Rickie Tickie Stickers
  • These were colorful flower stickers. People were sticking these rickie tickie stickers on everything from automobiles, waste baskets, walls, windows, and more.

Scully
  • A street game where the course was painted or chalked on concrete grounds. The object was to go from the starting line to each of the numbered boxes and then back down to the beginning by flicking your bottle caps on the course.

Sea monkeys
  • In 1957, Harold von Braunhut discovered a true freak of nature and recognized its potential to become one of the greatest marketing opportunities in history. After watching the creature known as Artema nyos, a relative to the bryn shrimp. Out of water it would appear dead and once introduced back into water it would mysteriously come back to life, without any suffered ill effects. He then began to sale them through mail order, around the early 1960's, packaging them in a box labeled "Instant Life" and they were sold for $.49 thought comic book advertisements. The fad kept growing and now 40 years later, his freaks of nature are still charming kids everywhere.

Slogan Buttons
  • First began in 1896, during the presidential race between McKinley and Bryan. But in the 1960's, it attained true fad status. The typical hippie backpack was positively bristled with them. The buttons gave voice to many sentiments and declarations, most of which were political.

Slot cars
  • Well before the eras of video games, young boys throughout the world shared another obsession, the slot car. It's an electric toy-racing car that ran on a grooved track. Slot-car racing was a part of the British culture, but it wasn't until it hit the United States in 1965 that its popularity really took off. Many fans built their own cars, and constructed their own tracks. By 1967 the slot car had been sidelined, in this high tech world, that flashier and more powerful toys would rule the world.

Smiley faces
  • Started in 1963 by creator H.R. Ball. He was working in Massachusetts for an ad agency when one of his clientele asked him to come up with a way to soothe employees. He was only paid $45 for the drawing, which he never trademarked. The Smiley Face has appeared on millions of items since, including a United States postage stamp.

Superballs
  • Norman Stingley conducted experiments with highly resilient synthetic rubber.
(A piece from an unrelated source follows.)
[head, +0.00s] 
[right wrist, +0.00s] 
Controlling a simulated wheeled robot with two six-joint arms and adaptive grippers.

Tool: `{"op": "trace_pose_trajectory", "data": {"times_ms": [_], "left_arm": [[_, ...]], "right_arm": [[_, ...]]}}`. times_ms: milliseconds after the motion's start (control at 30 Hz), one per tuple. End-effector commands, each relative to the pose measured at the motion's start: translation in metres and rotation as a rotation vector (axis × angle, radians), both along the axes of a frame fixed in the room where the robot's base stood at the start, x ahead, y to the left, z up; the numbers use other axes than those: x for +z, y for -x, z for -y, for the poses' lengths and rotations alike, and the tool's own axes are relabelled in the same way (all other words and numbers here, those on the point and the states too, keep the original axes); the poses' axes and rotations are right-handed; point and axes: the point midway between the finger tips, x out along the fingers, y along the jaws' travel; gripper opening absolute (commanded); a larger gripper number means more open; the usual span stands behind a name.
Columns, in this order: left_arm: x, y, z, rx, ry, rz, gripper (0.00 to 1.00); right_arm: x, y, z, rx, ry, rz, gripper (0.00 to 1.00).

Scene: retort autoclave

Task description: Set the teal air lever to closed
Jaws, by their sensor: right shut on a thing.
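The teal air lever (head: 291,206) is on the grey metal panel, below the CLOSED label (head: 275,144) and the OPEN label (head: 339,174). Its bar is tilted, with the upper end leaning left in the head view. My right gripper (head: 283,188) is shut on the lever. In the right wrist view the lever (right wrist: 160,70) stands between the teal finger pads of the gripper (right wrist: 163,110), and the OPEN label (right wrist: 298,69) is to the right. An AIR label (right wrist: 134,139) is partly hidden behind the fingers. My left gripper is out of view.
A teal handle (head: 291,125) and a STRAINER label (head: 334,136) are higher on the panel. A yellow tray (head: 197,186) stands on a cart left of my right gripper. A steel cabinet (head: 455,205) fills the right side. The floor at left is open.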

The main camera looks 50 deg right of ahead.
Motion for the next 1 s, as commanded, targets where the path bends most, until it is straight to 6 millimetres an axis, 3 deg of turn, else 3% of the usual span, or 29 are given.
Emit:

He accidentally produced an astonishing new toy. When compressed under extreme pressure, the substance would bounce like crazy. The compound was called Zectron, but the ball became known as the Superball. More than 6 million of these bouncing balls had been sold by 1965. At the height of their popularity, the balls even infiltrated the White House; Cabinet member McGeorge Bundy passed them out to staff members.

Surfing
  • California surf music and films like "Gidget" made it cool to ride the waves, and all those beach party movies made us wish we could have an endless summer, too.

The Twist
  • Chubby Checker made this dance style very popular when he appeared on American Bandstand in the early 1960's. It originated in a small New York club called The Peppermint Lounge in 1961. The dance was featured in a few films in the early sixties but quickly faded when other dances such as the Mashed Potato and the Watusi were introduced to TV shows and movies.

Tie Dye T-shirts
  • Nothing said 'psychedelia' better than the rainbow explosion of swirling colors and bold designs of the ancient art of tie-dye. Tie-dye is one of the oldest forms of fabric manipulation and design. The concept is simple: dye can only penetrate loose fabric, and when portions are bound off by string, rocks, clothespins, or rubber bands, the dye cannot reach that part of the fabric. That untouched section could remain the original color, or you could then dye the pristine sections a separate color to create works of art. During the 60's, the hippies' revival of old ethnic crafts resurrected the art and put a new spin on tie-dye. The hippies' tie-dye was no subtle handicraft-they tie-dyed with several colors, layering one on top of the other for wild bursts of color and crazy visual trips. Hearts, peace signs, bulls eyes-anything could be done with a little creativity. Tie-dyeing became the ultimate sign of the times. The 80's returned to tie-dye when a new generation pulled out the crazy Dead Head shirts their parents wore when they were kids. Parents passed down the knowledge by turning t-shirts, sheets, socks and more into colorful pinwheels of fun. Even when it wasn't a widespread fad, tie-dye remained a style of choice for 60's holdovers and people who just wanted a little psychedelia in their wardrobe. Tie-dye will never die, and the sky's the limit.

Troll Dolls
  • Created by Thomas Dam, the inventor of the Dammit doll, names after Thomas. The dolls were established into a company called Dam Things in 1964. A year which more than one million of these trolls were sold in the United States. The doll was made for his daughter, cause he couldn't afford to buy her a birthday present. The doll was inspired by the legend of trolls whom inhabited deep dark forests and brought good luck to the human that could catch one. It would seem many humans at that time were catching them.

Turtlenecks
  • Daily News Record magazine proclaimed 1967 the year of the turtle, as in turtleneck sweater. Favored by beatniks and flower children. At its peak, the turtleneck was worn by such high-profile celebs as Johnny Carson, Sammy Davis Jr., Senator Robert Kennedy, Paul Newman and Steve McQueen.